In a statement posted to its website June 4 after the panel presented its findings, NASA said “the NRC report complements NASA’s ongoing approach,” which the agency has been pursuing since 2010, the year after U.S. President Barack Obama assumed office.
“We are pleased to find the NRC’s assessment and identification of compelling themes for human exploration are consistent with the bipartisan plan agreed to by Congress and the Administration in the NASA Authorization Act of 2010 and that we have been implementing ever since,” NASA said in the statement.
A longtime space policy watcher scoffed at the idea NASA’s current approach will put footprints on Mars any time soon.
“The main value of this report, in my view, is being very frank in reinforcing a widespread recognition that we are pursuing a program that will not get us anywhere of interest for a long time,” John Logsdon, professor emeritus at the George Washington University here and founder of the university’s Space Policy Institute, wrote in a June 6 email.
Logsdon expressed doubt that the White House and NASA will implement the changes called for in the report, saying, “The White House has not assigned human exploration either the policy or budgetary priority needed to make the ‘program of record’ match any of the pathways set out by the NRC committee.”
Mariel Borowitz, assistant professor at the Sam Nunn School of International Affairs at the Georgia Institute of Technology in Atlanta, said while the NRC’s report is not a silver bullet for NASA’s human spaceflight program, the evolving rhetorical consensus in Washington about Mars as a long-term goal makes it easier to have conversations about intermediate destinations, “particularly, the next step after the international space station.”
The Obama administration wants to proceed directly from the space station to a captured asteroid that would be towed to lunar orbit by a new robotic spacecraft. This Asteroid Redirect Mission calls for astronauts to visit the space rock by 2025, the date by which Obama had previously challenged NASA to send humans to an asteroid.

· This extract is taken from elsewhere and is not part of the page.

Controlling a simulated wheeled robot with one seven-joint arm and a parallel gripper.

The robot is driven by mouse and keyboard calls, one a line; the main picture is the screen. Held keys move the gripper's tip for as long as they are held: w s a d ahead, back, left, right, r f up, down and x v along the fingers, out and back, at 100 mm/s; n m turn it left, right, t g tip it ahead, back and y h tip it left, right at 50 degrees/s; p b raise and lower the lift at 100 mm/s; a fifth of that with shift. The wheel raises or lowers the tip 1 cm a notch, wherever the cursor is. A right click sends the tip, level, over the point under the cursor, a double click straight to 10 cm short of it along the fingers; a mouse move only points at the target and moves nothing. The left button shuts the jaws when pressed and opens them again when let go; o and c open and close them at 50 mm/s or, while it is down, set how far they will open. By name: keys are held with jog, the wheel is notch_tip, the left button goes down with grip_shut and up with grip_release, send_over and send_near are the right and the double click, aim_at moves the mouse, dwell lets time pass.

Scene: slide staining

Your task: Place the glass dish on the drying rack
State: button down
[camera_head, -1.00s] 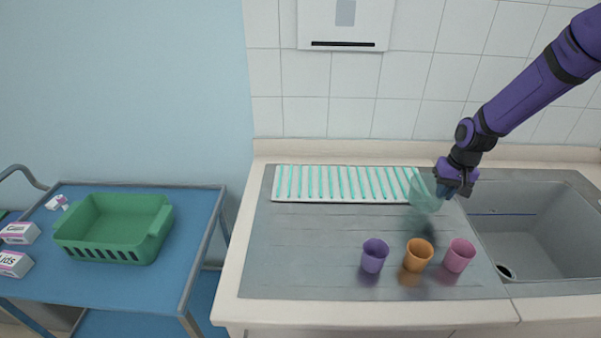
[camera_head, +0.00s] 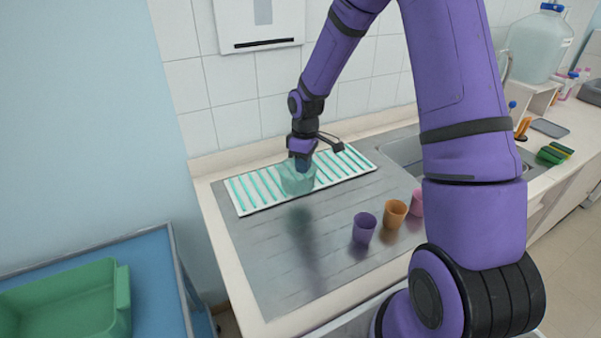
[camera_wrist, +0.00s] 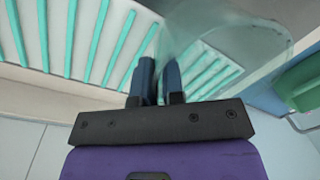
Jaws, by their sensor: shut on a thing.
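The glass dish (camera_head: 295,182) is clear with a pale green tint. My gripper (camera_head: 302,160) is shut on its rim and holds it over the middle of the drying rack. The drying rack (camera_head: 246,207) is a white tray with several teal slats, lying along the wall at the back of the steel drainboard. In the wrist view my gripper (camera_wrist: 160,85) has its two blue fingers close together with the glass dish (camera_wrist: 225,35) between them, and the rack's slats (camera_wrist: 85,40) show below. I cannot tell whether the dish touches the slats.
Purple (camera_head: 364,228), orange (camera_head: 395,214) and pink (camera_head: 416,203) cups stand on the drainboard (camera_head: 290,260) to the right of the dish. A green basket (camera_head: 70,300) is on the blue trolley at left. The sink (camera_head: 405,150) is right of the rack.

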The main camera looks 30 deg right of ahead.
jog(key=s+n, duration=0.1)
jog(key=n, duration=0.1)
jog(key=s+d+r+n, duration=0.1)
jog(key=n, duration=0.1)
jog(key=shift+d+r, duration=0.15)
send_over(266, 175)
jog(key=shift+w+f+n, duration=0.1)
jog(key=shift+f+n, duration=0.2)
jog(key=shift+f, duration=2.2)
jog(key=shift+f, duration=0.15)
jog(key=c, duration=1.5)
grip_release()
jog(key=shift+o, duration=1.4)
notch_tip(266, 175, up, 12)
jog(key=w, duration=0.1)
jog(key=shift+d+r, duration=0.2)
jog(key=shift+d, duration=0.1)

The crew would travel inside the Orion deep-space capsule launched atop the heavy-lift Space Launch System rocket. Both vehicles were mandated by Congress as part of the NASA Authorization Act of 2010, which also commissioned the NRC report.
The White House insists that this plan puts NASA on pace to get to Mars some time in the 2030s with no detour to the lunar surface required. The NRC panel said a return of astronauts to the Moon would help mature technology useful for a Mars landing, as well as foster the international participation needed to help pay for an eventual crewed mission to the red planet.
The chairman of the House Science Committee, Rep. Lamar Smith (R-Texas), seized on that point in his response to the NRC study, once again blasting the Asteroid Redirect Mission as an unnecessary distraction.
“This is a mission without a realistic budget, without a destination and without a certain launch date,” Smith wrote in a June 4 statement sent to media. The lawmaker reiterated a call for NASA to develop, as the NRC panel recommended, an exploration roadmap that details the cost and requirements of an incremental journey to Mars.
A bipartisan NASA reauthorization bill scheduled for a vote on the House floor the week of June 9 would require the agency to create such a roadmap.
On the other side of Capitol Hill, meanwhile, Sen. Bill Nelson (D-Fla.), co-author of the NASA Authorization Act of 2010, said, “NASA’s budget for human space exploration would have to go up more than the annual rate of inflation in order to get us to Mars.” Lawmakers should “give NASA sufficient resources to get this done,” Nelson said in a June 4 statement.
Study co-chairman Daniels sidestepped questions June 4 about where NASA would get the money it needs to beat a pathway to Mars. “Dollars is the secondary question,” Daniels said, adding that “if a change of mind on the part of enough people, and sufficient leadership, cannot be summoned, we don’t find Mars a realistic goal at all.”